- Ma papà! Ma cosa dici? Qui siamo nel trecento, non nel seicento.
Novello, 1964
Eh, Giuseppe Novello (1897-1988)! Così scrive Adolfo Chiesa nel libro La satira politica in Italia (Edizioni Laterza, 1990):
Mordace, caustico, spietato, capace di esprimersi e ferire con uno stile asciutto che ricorda i grandissimi Grosz e Daumier, Novello per circa quarant'anni si esercita a mettere in luce egoismi, difetti, opportunismi, meschinità della borghesia piccola e grande, scrivendo a suo modo un grande romanzo sul mondo borghese italiano degli anni Venti agli anni del miracolo economico.

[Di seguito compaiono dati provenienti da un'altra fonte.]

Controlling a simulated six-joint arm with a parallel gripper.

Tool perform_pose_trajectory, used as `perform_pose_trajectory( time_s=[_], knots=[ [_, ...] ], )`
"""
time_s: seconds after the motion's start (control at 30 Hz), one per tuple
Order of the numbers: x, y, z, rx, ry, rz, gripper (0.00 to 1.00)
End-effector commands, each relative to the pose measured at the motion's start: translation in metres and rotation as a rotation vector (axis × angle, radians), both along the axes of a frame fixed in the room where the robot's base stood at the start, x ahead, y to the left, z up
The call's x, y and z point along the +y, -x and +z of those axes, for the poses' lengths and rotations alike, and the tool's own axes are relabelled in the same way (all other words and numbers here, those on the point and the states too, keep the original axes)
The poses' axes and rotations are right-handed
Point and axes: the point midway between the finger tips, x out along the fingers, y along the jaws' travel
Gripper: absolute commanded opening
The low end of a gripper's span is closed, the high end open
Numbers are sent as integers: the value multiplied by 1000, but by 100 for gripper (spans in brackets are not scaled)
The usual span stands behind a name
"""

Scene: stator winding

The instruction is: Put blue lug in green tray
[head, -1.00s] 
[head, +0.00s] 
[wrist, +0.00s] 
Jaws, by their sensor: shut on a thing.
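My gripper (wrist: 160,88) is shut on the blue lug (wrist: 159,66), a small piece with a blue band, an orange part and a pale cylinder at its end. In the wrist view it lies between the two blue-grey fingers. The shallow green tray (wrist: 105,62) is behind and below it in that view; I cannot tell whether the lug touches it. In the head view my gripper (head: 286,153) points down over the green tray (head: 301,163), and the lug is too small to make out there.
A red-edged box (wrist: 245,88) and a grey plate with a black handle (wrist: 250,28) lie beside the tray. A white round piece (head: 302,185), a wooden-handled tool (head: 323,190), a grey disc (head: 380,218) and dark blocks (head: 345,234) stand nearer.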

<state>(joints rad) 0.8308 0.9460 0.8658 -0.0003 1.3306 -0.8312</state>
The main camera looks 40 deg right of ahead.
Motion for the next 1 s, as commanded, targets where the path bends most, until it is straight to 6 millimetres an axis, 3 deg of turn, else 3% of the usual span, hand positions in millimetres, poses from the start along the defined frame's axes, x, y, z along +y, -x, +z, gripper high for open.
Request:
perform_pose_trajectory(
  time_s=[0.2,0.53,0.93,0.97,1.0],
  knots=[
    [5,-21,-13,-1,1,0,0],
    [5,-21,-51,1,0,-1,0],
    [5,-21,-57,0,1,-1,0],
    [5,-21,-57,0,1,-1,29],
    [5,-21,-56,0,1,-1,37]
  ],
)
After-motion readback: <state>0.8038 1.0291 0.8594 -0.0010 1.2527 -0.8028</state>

Novello era amico di Paolo Monelli e insieme fecero un viaggio gastronomico attraverso l'Italia che, dopo essere stato publicato a puntate, uscì come libro nel 1935, col titolo Il ghiottone errante. Il ghiottone era solo Monelli, mentre Novello non amava i ristoranti ed era astemio. Un giorno, nelle langhe, dopo una bella mangiata, Novello chiese un bicchiere di latte. E Monelli scrisse: "Si velò il cielo. Alba laggiù, fra il verde spento dei fieni, parve invermigliarsi di sdegno nelle sue torri".

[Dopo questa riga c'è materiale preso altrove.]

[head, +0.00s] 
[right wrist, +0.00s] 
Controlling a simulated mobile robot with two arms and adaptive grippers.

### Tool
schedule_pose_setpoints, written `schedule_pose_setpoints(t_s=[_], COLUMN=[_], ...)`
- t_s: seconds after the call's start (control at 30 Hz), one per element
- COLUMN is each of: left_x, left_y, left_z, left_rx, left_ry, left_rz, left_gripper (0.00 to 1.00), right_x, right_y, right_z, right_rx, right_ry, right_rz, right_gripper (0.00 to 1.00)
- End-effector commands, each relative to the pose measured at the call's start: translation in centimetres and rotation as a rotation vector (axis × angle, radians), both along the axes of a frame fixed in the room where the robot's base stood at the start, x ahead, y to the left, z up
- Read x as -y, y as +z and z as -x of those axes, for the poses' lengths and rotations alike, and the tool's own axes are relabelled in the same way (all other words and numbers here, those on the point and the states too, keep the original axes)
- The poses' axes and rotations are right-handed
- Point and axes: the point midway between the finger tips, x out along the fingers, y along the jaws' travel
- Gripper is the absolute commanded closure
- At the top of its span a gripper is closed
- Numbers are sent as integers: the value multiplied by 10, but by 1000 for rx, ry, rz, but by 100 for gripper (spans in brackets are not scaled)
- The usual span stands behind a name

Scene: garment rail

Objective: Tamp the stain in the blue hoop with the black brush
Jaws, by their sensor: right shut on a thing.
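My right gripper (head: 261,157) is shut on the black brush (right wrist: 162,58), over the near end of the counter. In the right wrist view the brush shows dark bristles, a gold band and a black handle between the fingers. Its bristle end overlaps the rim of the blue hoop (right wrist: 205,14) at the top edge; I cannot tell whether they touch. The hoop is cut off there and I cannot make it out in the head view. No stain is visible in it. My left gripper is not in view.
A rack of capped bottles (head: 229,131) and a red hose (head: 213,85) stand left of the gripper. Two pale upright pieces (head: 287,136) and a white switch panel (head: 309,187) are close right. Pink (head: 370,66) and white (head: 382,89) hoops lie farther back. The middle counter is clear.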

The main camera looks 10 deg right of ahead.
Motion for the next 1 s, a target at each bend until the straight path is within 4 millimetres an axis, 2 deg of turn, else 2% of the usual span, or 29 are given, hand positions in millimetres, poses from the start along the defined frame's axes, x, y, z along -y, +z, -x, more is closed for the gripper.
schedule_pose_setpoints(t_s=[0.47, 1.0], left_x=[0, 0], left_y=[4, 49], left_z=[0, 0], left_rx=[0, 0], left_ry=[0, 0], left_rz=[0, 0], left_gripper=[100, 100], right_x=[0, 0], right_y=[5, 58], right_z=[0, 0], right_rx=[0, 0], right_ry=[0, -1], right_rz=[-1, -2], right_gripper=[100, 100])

Un "colpo" che non sarà mai tentato
Novello, 1965
Novello venne deportato in un campo di concentramento perché rifiutò di prestare giuramento alla Repubblica di Salò. Nella guerra aveva combattuto da alpino, e di lui scrisse Mario Rigoni Stern: "Il 26 gennaio 1943 venne con noi all'assalto senza gesti retorici e parole inutili".
Nel 1983, Novello dice così in un'intervista:
"Oggi c'è soprattutto una spasmodica attenzione al mondo della politica. La società e il costume, invece, pare non ispirino più nessuno o ispirino una satira tutta di testa, a freddo, prefabbricata. Ne viene fuori un umorismo che è angoscia, rabbia, senso di disfacimento, tutto tranne che ironia. Si dice che è un segno dei tempi. Il mio tempo ha avuto certamente vicende drammatiche e disperate. Eppure io non ho mai perso un margine di illusione e, senza illusione, non c'è ironia, non c'è sorriso".

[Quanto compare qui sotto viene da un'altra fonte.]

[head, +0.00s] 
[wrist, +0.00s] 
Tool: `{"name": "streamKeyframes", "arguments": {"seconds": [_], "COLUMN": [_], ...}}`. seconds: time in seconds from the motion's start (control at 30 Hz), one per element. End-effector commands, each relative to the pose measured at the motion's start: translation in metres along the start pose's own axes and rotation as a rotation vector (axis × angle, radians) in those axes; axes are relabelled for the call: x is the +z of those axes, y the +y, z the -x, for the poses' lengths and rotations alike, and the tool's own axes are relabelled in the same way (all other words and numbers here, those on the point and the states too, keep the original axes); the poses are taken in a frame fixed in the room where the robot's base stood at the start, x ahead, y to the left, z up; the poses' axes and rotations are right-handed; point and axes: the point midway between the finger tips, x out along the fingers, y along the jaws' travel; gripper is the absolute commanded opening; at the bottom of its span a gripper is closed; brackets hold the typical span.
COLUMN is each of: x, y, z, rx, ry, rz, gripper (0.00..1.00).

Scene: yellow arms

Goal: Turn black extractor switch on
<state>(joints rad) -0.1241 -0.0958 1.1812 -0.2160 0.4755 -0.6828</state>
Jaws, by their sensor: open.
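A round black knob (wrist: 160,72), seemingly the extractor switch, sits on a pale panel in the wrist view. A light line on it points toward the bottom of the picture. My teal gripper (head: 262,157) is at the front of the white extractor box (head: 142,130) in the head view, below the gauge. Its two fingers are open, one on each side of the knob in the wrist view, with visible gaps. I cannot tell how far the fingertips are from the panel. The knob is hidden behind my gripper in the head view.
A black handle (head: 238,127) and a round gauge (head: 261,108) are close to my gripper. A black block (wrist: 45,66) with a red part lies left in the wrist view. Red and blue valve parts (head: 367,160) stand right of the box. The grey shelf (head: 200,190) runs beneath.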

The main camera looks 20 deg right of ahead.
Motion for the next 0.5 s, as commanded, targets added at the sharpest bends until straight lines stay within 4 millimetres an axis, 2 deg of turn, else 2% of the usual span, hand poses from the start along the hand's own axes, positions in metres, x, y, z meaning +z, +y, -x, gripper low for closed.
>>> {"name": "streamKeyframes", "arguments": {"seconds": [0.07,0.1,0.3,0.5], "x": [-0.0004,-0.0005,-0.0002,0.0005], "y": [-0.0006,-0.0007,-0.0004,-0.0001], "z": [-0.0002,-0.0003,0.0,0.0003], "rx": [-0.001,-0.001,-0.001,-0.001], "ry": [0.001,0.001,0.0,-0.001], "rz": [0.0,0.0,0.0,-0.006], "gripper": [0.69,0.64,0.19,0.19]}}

Le immagini non sono belle come vorrei, la colpa è un po' del libro, un po' dello scanner, un po' mia. Ma si capiscono, soprattutto se ampliate.
Novello, 1938
si accinge a rispondere ai biglietti di augurio
si accinge a rispondere ai biglietti di augurio
3 commenti:
L'ultima vignetta, non so perchè, mi fa pensare ad un vecchio film di totò, che si intitola Il Comandante.
"Eppure io non ho mai perso un margine di illusione e, senza illusione, non c'è ironia, non c'è sorriso". Trovo estremamente vera questa affermazione con quello che lo precede. L'ironia è costruttiva, sorridere anche in situazioni gravi ti aiuta ad uscirne rima con la testa poi con l'azione. Altrimenti rimani "inchiodato". Critichi, ma non fai nulla.
Molto bello questo post
grazie
Giulia
Il babbo e la mamma fra loro parlavano in dialetto, ma con noi parlavano in italiano. Lo ammetto: fra i dodici e quindici anni mi vergognavo un po' che i miei non sapessero cose che io sapevo. Un giorno, mio padre, col giaccone di pelle nera, andò a parlare con i professori del Liceo Classico, ed una madre della Parma benissimo, gli disse tranquilla e curiosa: "Come mai, lei che è un ferroviere, ha mandato suo figlio al Liceo Classico?" "Perché è bravo a scuola", rispose mio padre "E suo figlio, signora come va?". A casa ce lo raccontò, e cominciai a capire qualcosa.
Le vignette dei Sinceri Auguri si verificavano crudelmente nella realtà. Quando usciva il tazebao delle nomine, con le salite e le discese, quello che il giorno prima aveva il codazzo di seguaci andando in mensa, rischiava di mangiare da solo.